● EXTRACTED RECORDS
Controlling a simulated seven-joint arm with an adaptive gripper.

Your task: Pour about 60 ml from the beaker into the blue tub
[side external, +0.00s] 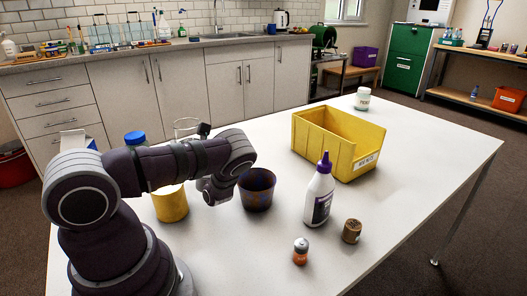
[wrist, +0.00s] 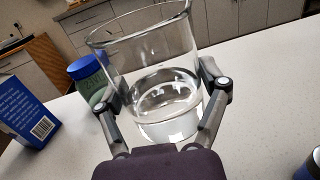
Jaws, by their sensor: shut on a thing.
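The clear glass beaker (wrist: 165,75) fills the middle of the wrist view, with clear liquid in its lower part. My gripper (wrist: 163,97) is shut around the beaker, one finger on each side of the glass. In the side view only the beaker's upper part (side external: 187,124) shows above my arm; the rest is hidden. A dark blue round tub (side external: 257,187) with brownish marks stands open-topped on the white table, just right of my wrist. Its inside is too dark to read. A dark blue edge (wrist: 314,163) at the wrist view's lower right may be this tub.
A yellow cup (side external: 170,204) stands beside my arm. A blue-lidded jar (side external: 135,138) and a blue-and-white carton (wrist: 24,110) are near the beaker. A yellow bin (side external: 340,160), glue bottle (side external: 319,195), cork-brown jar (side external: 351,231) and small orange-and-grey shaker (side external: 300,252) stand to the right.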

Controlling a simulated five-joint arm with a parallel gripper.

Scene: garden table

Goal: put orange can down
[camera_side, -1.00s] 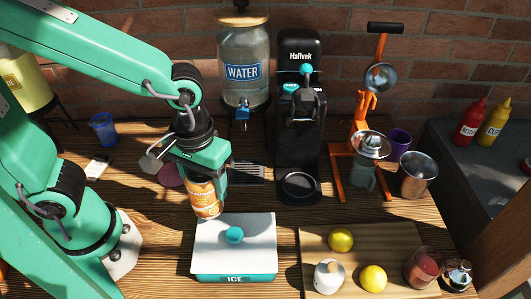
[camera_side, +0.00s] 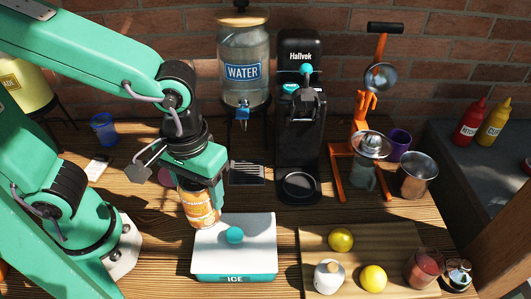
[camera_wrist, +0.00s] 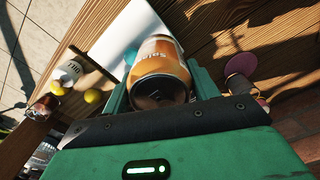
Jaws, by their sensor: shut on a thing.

--

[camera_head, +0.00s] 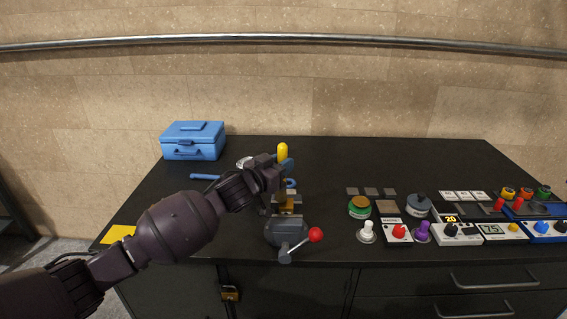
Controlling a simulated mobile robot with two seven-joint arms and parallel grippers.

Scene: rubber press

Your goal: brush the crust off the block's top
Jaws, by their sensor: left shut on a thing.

● OBJECTIVE
Where a line above contains the word "parallel", copy that line.

● COMPLETE RESPONSE
Controlling a simulated five-joint arm with a parallel gripper.
Controlling a simulated mobile robot with two seven-joint arms and parallel grippers.

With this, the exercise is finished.